Еще во время первого путешествия в Германию в 1831 году он завел друзей среди немецких художников и поэтов, а впоследствии их стало гораздо больше. Немецкий народ знакомился с его удивительной судьбой разными путями, например из статьи о нем в очень распространенном энциклопедическом словаре 1838 года. К концу тридцатых годов в немецком переводе вышли «Прогулка на Амагер», три романа, первые сказки и «Книга картин без картин», в 1843 году последовал «Базар поэта». Больше всего читали роман «Только скрипач» и сказки. Во время путешествия на Восток он убедился, что его творчество известно в самых отдаленных уголках Европы, а когда на обратном пути он провел несколько дней в Лейпциге, вниманию к его особе не было конца. «О, как я тронут поклонением и любовью, с которыми меня встречают; вчера в гостях у Амалии Риффель [знаменитой пианистки] я увидел свой портрет, украшенный цветами; мой стол завален визитными карточками всех знаменитостей мира искусства; здесь, в Лейпциге… меня осыпают благодарностями за мои произведения». И все же этот почет не шел ни в какое сравнение с тем, что ожидало его в последующие годы. В 1843 году в Париже его чествовали наравне с величайшими писателями Франции, а когда год спустя он снова приехал в Германию, слава катилась ему навстречу. Повсюду его произведения были выставлены в книжных лавках, пассажиры в дилижансах и на железной дороге высказывали свое преклонение перед поэтом; один попутчик, пожилой священник, который знал о жизненном пути Андерсена, даже бросился ему на шею и назвал его «благородным человеком». Куда бы он ни шел, вокруг него толпились поэты и литераторы; в Брауншвейге поклонница восклицала: «Ich liebe Sie! Ja, ich liebe Sie!» [33] . И, добавляет Андерсен в письме на родину, «она была довольно красива, но замужем! Я не знал, что мне ответить, я поцеловал руку ей и пожал руку ее мужу, чтобы он не чувствовал себя обойденным».
33
Я люблю вас! Да, я люблю вас! (нем.)
Вершиной славы стало его представление ко двору в Веймаре, где молодой великий герцог заключил с ним дружеский союз. С тех пор все двери были для него открыты. Он был принят при немецких дворах и везде был гостем самой высшей аристократии, где ему старались выказать свое почтение и сделать его пребывание приятным. У него было только два разочарования: его должны были представить королю Пруссии, но тот как раз уехал из Берлина, и — что еще хуже — он нанес визит старому Якобу Гримму, собирателю сказок, и представьте себе: тот не знал, кто такой Андерсен! И спросил его, что он написал! Напротив, он хорошо знал давнего противника Андерсена — Мольбека! Этот маленький эпизод больше позабавил немецких друзей, чем его самого, и им пришлось утешать его тем, что Гримм во всех отношениях устарел на тридцать лет.

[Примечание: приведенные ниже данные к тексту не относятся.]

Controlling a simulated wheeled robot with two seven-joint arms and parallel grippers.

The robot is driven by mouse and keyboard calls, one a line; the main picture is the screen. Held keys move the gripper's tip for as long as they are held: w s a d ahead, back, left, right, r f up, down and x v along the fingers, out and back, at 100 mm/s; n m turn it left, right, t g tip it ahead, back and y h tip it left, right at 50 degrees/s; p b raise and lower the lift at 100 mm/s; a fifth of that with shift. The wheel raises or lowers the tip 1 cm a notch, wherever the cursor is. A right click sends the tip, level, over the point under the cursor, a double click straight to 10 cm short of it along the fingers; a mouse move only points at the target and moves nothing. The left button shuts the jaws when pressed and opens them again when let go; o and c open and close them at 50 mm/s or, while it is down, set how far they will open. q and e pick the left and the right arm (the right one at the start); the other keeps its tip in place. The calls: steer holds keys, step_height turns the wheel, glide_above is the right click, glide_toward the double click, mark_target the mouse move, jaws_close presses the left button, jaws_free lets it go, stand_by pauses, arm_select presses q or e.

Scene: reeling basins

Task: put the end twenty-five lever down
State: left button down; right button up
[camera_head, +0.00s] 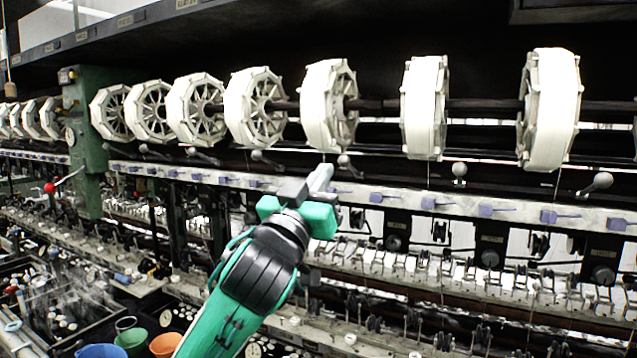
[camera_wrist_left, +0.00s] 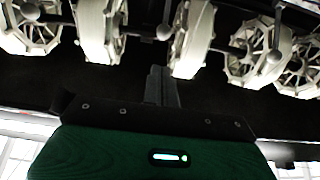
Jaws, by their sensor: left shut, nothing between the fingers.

В том же году он получил радостное подтверждение признания на родине: его пригласили в гости к Кристиану VIII на остров Фёр, возле западного побережья Южной Ютландии, где королевская чета проводила лето. Это было в сентябре, ровно через двадцать пять лет после его первого прибытия в Копенгаген. «Как удивительна рука судьбы! — писал он Эдварду Коллину. — У меня так странно щемит сердце при мысли об этом; двадцать пять лет назад я с маленьким узелком пришел в Копенгаген, бедный, чужой мальчик…» А теперь он сидел за трапезой вместе с королем! Его сердце переполняла благодарность и, конечно, гордость. И на то, и на другое у него были основания.
Когда год спустя (1845) он снова отправился на юг, его поездка через Германию превратилась в настоящее триумфальное шествие. Проявлениям почтения и внимания не было конца. В Берлине, Лейпциге, Дрездене, Вене — всюду приемы при дворе и приглашения от самого высшего общества. Ко всеобщему восторгу и преклонению, он по-немецки читал свои сказки. Композитор Мендельсон с восхищением восклицал: «Да ведь вы читаете несравненно, никто не читает сказок так, как вы!»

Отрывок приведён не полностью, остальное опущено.